SOURCE MATERIAL:
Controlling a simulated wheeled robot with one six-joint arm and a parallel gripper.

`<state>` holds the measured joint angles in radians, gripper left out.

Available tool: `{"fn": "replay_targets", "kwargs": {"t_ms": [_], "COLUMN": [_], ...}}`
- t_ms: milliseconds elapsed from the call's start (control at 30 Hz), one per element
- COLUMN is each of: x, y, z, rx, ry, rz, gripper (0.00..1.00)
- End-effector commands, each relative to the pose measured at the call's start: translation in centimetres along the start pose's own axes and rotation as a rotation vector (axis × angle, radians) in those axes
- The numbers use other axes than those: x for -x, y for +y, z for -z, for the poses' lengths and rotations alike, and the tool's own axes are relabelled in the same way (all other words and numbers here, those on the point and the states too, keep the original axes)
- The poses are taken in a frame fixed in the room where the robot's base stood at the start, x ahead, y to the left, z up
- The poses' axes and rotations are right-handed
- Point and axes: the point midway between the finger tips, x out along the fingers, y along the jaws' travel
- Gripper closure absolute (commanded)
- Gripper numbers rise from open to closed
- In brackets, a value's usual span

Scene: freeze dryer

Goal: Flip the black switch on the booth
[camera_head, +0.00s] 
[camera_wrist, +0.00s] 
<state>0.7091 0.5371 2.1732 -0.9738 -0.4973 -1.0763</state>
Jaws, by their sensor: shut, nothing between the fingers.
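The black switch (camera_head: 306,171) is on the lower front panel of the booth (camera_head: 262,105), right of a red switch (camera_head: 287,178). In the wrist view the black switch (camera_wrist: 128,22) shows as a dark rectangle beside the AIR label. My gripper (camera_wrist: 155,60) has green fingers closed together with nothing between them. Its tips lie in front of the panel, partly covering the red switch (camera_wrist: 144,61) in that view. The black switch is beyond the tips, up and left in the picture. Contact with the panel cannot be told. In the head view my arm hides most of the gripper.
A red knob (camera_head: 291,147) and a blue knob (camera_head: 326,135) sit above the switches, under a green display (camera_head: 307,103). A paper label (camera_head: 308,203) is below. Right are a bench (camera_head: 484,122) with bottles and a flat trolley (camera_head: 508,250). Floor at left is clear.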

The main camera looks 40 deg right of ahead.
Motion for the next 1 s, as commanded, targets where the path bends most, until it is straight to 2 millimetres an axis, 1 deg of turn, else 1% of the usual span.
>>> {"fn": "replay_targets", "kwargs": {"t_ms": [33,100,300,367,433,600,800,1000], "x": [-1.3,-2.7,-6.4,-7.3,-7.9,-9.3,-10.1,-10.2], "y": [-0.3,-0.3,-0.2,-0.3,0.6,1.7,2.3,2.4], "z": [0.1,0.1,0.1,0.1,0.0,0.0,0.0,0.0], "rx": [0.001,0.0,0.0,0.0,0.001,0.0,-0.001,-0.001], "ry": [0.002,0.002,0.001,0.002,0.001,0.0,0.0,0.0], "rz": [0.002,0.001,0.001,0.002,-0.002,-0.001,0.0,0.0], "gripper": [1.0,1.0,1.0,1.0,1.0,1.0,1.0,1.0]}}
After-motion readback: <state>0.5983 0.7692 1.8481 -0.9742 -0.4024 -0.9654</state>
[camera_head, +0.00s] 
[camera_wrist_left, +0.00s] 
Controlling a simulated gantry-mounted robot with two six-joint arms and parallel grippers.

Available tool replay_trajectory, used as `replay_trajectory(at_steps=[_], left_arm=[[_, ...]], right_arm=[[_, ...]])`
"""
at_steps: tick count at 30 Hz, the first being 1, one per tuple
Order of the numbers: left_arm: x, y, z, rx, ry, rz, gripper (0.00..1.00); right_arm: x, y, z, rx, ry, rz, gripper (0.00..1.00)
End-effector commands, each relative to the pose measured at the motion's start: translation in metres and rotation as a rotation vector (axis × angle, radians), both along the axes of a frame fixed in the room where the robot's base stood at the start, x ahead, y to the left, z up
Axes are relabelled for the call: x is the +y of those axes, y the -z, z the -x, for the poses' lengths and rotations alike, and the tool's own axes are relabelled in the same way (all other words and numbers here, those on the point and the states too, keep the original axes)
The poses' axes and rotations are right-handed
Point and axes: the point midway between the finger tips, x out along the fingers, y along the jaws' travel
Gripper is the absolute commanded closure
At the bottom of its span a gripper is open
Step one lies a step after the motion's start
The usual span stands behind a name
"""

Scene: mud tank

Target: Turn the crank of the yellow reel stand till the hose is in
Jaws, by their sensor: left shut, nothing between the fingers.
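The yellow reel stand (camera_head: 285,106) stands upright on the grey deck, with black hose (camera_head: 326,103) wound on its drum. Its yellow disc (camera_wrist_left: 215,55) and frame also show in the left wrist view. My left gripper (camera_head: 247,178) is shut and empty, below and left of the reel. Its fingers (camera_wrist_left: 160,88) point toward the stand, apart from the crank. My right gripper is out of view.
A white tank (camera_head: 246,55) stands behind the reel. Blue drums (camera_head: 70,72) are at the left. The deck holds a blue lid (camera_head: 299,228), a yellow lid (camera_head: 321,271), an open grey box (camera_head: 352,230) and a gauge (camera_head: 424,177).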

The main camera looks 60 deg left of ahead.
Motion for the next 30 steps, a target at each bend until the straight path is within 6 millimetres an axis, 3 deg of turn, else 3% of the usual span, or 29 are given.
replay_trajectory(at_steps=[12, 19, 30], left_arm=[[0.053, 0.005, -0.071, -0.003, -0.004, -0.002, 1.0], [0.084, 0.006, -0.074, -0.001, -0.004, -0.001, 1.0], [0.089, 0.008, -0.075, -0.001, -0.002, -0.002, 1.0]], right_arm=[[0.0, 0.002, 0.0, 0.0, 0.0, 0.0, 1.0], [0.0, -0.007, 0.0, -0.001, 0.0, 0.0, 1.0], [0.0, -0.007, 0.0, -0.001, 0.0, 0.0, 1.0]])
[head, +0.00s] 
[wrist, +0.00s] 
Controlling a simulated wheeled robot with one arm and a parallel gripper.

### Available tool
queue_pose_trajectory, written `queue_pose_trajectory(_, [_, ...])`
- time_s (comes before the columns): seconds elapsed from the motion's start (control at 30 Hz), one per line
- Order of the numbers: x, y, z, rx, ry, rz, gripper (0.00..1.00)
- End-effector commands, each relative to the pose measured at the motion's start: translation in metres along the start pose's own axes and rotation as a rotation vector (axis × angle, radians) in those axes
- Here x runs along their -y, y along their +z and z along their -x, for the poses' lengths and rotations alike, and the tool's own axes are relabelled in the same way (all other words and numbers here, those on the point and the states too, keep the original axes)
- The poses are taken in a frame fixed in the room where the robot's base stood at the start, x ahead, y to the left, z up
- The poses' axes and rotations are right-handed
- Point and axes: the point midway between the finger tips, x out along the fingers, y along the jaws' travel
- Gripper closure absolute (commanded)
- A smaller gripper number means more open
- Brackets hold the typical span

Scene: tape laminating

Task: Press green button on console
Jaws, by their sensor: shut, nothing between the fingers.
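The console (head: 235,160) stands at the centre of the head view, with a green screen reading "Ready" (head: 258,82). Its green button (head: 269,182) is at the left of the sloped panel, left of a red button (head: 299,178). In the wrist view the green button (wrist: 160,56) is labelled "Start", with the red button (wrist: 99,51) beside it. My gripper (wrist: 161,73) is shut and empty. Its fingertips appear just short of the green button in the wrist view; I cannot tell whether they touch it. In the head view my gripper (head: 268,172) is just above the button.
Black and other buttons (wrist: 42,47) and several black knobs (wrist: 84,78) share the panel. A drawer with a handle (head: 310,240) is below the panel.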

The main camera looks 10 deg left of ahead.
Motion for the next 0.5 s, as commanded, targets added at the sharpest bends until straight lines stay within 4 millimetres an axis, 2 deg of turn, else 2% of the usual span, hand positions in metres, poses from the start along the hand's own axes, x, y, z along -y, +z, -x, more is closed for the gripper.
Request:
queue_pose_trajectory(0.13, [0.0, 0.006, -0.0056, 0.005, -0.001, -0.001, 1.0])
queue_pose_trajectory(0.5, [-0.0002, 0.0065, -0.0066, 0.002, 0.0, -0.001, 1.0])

OBJECTIVE:
Copy all lines of the material above where the string "Order" occurs.

SOLUTION FOR THIS PROBLEM:
Order of the numbers: left_arm: x, y, z, rx, ry, rz, gripper (0.00..1.00); right_arm: x, y, z, rx, ry, rz, gripper (0.00..1.00)
- Order of the numbers: x, y, z, rx, ry, rz, gripper (0.00..1.00)

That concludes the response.